Ya no había marcha atrás. Había llegado el instante para la rebelión. Fernando Ulloa decidió encabezarla con Pedro González Winikton a su lado. Preparó a los indígenas para el combate instruyéndolos con un documento al que tituló “Ordenanzas Militares”.

A la hora de matar gritarían: “¡patrón, ladino. Caxlán! Porque también los caxlanes mueren. ¿Acaso no los han visto caer, en una encrucijada, abatidos a machetazos? ¿O achicharrados por las llamas del incendio?”

“Los indios saben matar a traición. Son muchos, más que sus enemigos. ¿Por qué han de tener miedo?”

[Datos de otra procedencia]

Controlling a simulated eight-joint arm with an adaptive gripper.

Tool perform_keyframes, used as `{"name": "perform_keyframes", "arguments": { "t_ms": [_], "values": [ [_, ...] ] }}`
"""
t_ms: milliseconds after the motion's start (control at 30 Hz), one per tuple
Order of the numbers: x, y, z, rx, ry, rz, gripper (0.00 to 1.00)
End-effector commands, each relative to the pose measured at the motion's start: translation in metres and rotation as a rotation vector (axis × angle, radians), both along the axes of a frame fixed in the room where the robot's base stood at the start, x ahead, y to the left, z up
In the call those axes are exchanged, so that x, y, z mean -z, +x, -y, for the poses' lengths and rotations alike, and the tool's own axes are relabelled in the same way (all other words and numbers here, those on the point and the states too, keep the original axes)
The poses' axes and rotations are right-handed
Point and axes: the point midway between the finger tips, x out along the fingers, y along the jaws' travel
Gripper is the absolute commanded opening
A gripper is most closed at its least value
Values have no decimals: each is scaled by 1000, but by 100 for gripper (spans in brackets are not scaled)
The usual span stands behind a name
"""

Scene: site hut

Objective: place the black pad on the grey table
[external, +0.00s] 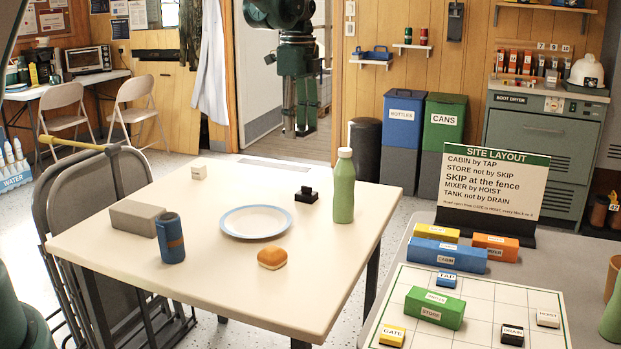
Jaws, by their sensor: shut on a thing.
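My gripper (301,132) hangs fingers down beyond the back edge of the white table, in front of the doorway. It is shut on a small dark thing that hardly stands out from the dark fingers; I cannot tell whether it is the black pad. A small black stepped block (306,196) sits on the white table (215,280), left of the green bottle and apart from my gripper. The grey table (392,287) is at the lower right, partly cut off by the frame.
The white table also holds a green bottle (343,188), a plate (256,222), a bun (272,258), a blue can (171,238), a grey block (137,218) and a white cube (196,168). The grey table carries a sign (491,190), a gridded board (479,318) and several labelled blocks.

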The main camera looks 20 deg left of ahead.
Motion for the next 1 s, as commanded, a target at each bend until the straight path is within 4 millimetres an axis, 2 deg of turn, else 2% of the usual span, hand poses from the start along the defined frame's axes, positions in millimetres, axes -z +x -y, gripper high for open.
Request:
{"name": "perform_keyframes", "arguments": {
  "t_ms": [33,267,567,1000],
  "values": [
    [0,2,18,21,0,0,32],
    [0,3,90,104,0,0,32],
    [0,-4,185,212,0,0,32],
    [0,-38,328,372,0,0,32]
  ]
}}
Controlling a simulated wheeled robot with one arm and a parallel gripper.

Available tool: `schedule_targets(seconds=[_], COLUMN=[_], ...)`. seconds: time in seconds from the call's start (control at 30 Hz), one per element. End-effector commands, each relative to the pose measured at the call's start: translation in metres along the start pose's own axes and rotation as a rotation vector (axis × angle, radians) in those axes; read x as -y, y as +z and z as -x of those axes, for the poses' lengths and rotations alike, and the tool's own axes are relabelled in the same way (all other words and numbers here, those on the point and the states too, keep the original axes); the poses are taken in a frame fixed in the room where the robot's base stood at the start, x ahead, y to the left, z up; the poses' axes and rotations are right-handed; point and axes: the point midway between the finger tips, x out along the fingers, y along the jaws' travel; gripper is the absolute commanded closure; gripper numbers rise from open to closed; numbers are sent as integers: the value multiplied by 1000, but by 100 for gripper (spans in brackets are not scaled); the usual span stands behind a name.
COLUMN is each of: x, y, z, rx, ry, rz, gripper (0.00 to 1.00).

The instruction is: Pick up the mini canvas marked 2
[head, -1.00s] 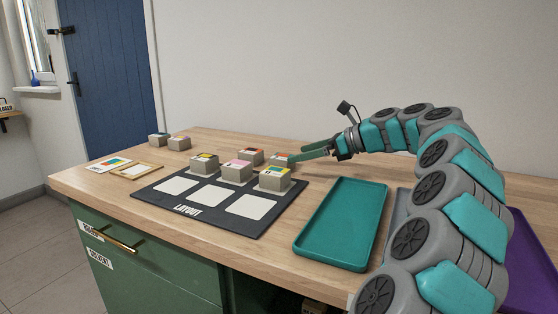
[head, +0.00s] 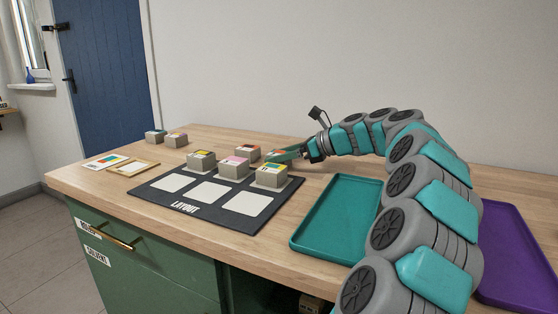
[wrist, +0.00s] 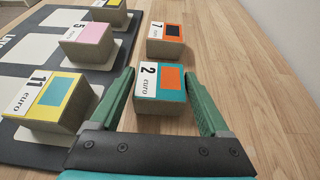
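The mini canvas marked 2 (wrist: 148,80) is a block with a teal and orange top and a white label strip. In the wrist view it stands on the bare wood just off the mat, between the two fingers of my gripper (wrist: 160,75). The fingers are open, one on each side, with narrow gaps beside the block. In the head view my gripper (head: 276,155) reaches in from the right, behind the mat's back right corner, and hides most of that canvas.
The dark layout mat (head: 150,192) bears canvases marked 11 (wrist: 50,98) and 5 (wrist: 88,38) and a yellow-topped one (head: 201,161). Canvas 7 (wrist: 165,40) stands just beyond canvas 2. A teal tray (head: 335,215) and a purple tray (head: 515,260) lie to the right.

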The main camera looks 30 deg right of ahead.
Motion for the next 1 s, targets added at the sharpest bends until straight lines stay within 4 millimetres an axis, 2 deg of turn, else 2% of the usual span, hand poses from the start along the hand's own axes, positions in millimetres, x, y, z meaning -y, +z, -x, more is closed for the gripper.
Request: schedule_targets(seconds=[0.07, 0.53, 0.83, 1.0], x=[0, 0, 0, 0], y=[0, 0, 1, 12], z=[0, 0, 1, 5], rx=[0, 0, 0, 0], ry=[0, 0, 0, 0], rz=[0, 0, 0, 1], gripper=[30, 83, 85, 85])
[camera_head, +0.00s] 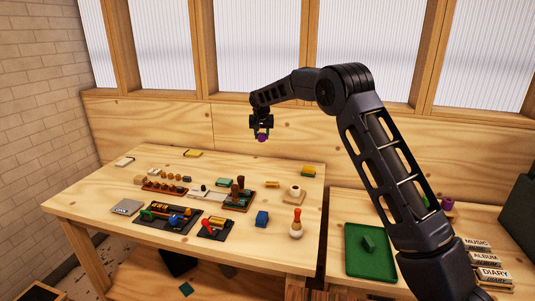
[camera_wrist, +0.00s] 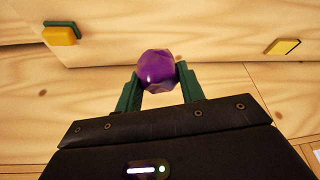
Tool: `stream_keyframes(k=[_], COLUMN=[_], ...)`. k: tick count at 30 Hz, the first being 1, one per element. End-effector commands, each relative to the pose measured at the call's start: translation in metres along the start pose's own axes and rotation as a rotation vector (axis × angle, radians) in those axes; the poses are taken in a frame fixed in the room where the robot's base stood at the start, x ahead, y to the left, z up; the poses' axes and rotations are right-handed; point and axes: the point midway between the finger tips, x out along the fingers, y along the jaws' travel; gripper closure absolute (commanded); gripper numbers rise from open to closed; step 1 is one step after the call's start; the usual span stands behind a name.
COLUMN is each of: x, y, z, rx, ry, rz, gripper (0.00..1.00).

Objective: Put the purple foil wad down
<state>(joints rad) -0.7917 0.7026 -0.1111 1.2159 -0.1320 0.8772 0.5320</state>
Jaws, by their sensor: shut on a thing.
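The purple foil wad (camera_wrist: 157,69) is a faceted, shiny lump between the two green fingers of my gripper (camera_wrist: 160,84) in the wrist view. My gripper is shut on it. In the head view, my gripper (camera_head: 262,134) hangs above the back part of the wooden table (camera_head: 120,180), and the purple wad (camera_head: 262,138) shows at its fingertips. The wad is held in the air, clear of the tabletop.
A lower table at right holds a green tray (camera_head: 354,262) and stacked books (camera_head: 484,258). The back of the table has bare wood.

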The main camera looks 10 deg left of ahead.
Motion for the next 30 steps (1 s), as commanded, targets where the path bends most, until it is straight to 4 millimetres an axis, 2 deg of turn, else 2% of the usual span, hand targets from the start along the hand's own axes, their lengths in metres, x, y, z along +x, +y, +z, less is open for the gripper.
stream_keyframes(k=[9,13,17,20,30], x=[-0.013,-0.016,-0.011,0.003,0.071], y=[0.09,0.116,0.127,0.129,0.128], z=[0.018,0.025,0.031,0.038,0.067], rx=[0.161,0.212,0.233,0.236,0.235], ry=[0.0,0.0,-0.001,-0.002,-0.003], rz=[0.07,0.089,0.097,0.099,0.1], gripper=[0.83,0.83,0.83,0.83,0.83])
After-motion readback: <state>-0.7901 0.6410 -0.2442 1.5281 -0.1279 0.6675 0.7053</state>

Los indios podrán ser muchos, pero los caxlanes tienen soldados y armas a su servicio.

Semanas después quedaron pueblos abandonados como si les hubiese caído una plaga. “Los diezmaron las epidemias”, porque son sucios, argumentaron los coletos ante las autoridades estatales.

Los sobrevivientes ajenos a la rebelión huyeron y se escondieron en cuevas. “Están de rodillas, con la cara oculta entre las manos, plañendo, rezando”.

En el interior de una cueva reposa “el arca”. “La han defendido de la codicia de los ladrones y más de uno sucumbió antes de permitir que se la arrebataran. La cubren de las intemperies como si fuera criatura desvalida, la protegen de la incuria, la rodean de solicitud y reverencia. Porque en el arca está depositada la palabra divina. Allí guardan el testamento de lo que fueron y la profecía de los que vendrán. Allí consta lo que dictaron las potencias oscuras a sus siervos”.

En su interior contiene un libro sagrado cuya página inicial tiene el título: “Ordenanzas Militares”.

“Oficio de Tinieblas” está basada en un hecho histórico: “el levantamiento de los indios chamulas, en San Cristóbal, en 1867. Este hecho culminó con la crucifixión de uno de estos indios al que proclamaron los amotinados como el Cristo Indígena. Por un momento y por ese hecho, los chamulas se sintieron iguales a los blancos”.

Rosario Castellanos cuenta que acerca de esta sublevación casi no existen documentos. Los testimonios que pudo recoger se resisten, como es lógico, a “partidismos más o menos ingenuos”.

“Intenté penetrar en las circunstancias, entender los móviles y captar la psicología de los personajes que intervinieron en estos acontecimientos. A medida que avanzaba, me di cuenta que la lógica histórica es absolutamente distante de la lógica literaria; abandoné poco a poco el suceso real”.

Castellanos cambia el escenario histórico y lo ubica en la época del presidente Lázaro Cárdenas. En los momentos en que “el Tata”, o “Tatik”, intenta remediar la injusticia contra los “pueblos originarios” regresando sus tierras con su “Reforma Agraria”. En Chiapas ese hecho “probablemente” produce malestar entre los caxlanes dueños de las tierras.

“El malestar termina con la sublevación indígena”. A diferencia del levantamiento zapatista del EZLN, la rebelión concluyó “con el aplastamiento brutal del motín por parte de los blancos”.

 

Las tres novelas “reseñadas” comparten una cualidad: una narración extraordinaria, de vanguardia, que rompe paradigmas e impone estilos, como el realismo mágico.  También con una magnífica y profunda descripción e interpretación psicológica de los principales personajes: Macabéa, la brasileña e Isabel y Catalina, así como las dos enigmáticas y hermosas Julias en las novelas mexicanas.

 

En el firmamento de la literatura mexicana ahora se revalora a Garro y Castellanos, víctimas del sistema patriarcal que impuso el Partido Revolucionario Institucional durante muchas décadas. Una época en la que se acostumbraba premiar a los escritores que ellos escogían para encumbrarlos, seleccionando de preferencia a los que criticaban su régimen, a los que consideraban de izquierda. Los premiaban en una fastuosa ceremonia donde los escritores, todos hombres, eran efusivamente aplaudidos cuando criticaban con “guante blanco” a los presidentes en turno.

 

Tanto Elena como Rosario también fueron víctimas de la envidia de sus propios esposos que reconocieron que algunas de sus obras opacaban a las suyas. En el caso de Octavio Paz, su recelo incluso provocó que Elena intentara quemar los Recuerdos del Porvenir. De hecho, a pesar de ser un libro premiado, ha circulado con pocas ediciones, debido a ello es un texto que no se consigue fácilmente.

 

 

¿Una envidia ante su imposibilidad, como hombres, de profundizar y construir personajes femeninos, de adentrarse en sus pensamientos y sentimientos, como magistralmente los construyen Garro, Castellanos y Lispector?, me pregunto.